What is asked: Among the entries below, which lines run from the line with "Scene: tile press" through the line with "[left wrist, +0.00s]"? Retype those, both ends included, exactly and without pictures.

━━━ Rows ━━━

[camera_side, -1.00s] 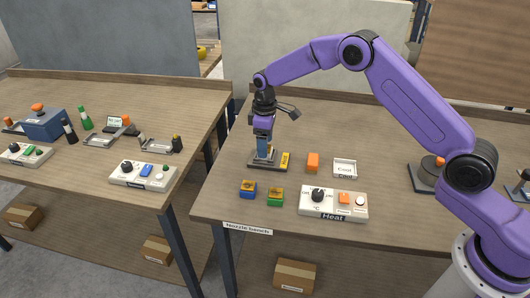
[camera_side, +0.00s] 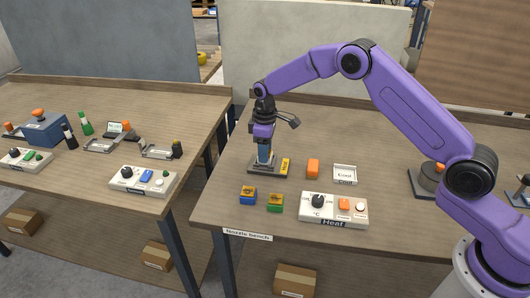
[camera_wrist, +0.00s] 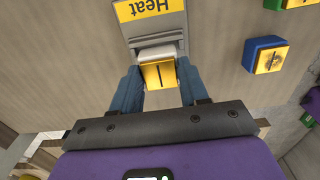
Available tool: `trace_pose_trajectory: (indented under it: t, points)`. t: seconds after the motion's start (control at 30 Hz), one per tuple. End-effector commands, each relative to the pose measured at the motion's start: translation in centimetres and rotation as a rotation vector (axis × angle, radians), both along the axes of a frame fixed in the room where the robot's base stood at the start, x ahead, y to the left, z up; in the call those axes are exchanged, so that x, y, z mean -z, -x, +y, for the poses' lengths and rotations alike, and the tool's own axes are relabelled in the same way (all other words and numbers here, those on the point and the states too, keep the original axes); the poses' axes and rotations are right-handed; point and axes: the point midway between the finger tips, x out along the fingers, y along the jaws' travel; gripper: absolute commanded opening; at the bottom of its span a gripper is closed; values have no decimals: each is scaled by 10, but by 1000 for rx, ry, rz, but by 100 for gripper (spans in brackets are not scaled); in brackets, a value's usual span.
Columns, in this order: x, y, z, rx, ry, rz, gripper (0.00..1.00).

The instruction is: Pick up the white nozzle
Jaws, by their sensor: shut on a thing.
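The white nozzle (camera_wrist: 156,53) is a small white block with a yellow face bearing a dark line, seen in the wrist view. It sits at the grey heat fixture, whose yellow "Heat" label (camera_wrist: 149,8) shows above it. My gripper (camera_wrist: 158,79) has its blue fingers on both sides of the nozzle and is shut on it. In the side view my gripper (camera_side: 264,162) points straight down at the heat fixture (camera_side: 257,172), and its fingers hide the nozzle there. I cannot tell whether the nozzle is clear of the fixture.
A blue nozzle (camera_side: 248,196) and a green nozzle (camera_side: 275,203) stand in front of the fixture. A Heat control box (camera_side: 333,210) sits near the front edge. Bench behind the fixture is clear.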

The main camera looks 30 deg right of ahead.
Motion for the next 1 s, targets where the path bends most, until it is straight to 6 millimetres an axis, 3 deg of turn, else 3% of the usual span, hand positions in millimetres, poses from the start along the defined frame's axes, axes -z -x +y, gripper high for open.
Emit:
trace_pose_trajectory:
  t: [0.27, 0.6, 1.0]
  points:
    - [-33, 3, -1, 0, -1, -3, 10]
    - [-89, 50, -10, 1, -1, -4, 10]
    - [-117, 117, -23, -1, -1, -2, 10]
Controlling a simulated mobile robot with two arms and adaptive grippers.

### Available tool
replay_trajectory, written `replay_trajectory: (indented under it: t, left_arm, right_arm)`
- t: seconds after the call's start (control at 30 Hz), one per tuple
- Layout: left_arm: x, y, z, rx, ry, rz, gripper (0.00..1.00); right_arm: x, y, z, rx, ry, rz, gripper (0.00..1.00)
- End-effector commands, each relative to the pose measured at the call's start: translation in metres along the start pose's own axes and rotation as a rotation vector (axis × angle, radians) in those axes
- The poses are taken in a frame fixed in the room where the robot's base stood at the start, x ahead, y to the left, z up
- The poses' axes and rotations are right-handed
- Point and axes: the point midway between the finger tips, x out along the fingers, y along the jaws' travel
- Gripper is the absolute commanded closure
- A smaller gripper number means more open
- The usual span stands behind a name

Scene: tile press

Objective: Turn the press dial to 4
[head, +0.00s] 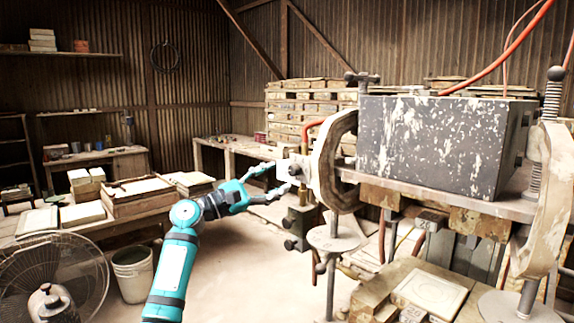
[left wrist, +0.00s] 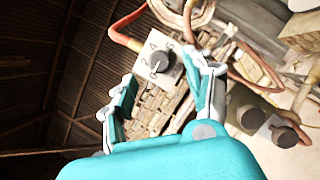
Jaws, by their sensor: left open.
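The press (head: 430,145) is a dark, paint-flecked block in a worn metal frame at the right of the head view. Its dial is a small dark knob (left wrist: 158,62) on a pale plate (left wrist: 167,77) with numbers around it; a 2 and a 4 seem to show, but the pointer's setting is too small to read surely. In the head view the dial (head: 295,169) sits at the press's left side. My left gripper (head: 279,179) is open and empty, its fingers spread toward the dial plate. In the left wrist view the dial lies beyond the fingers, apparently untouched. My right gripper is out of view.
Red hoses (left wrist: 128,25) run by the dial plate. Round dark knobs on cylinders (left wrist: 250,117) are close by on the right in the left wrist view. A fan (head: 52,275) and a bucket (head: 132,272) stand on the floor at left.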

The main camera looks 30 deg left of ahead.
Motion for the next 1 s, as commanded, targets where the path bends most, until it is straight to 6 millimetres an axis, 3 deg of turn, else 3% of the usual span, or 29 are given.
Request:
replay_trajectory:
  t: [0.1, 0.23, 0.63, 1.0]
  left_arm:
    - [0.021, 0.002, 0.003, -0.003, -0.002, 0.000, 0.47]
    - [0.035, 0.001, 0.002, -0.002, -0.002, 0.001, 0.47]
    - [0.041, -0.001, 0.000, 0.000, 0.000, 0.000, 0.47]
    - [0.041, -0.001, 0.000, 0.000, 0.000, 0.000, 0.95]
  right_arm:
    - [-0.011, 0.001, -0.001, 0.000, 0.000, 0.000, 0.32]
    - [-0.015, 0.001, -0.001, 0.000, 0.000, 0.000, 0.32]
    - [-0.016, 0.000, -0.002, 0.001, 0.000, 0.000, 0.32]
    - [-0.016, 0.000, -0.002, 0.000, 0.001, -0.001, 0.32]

━━━

Written solution:
Scene: tile press

Objective: Turn the press dial to 4
[head, +0.00s] 
[left wrist, +0.00s] 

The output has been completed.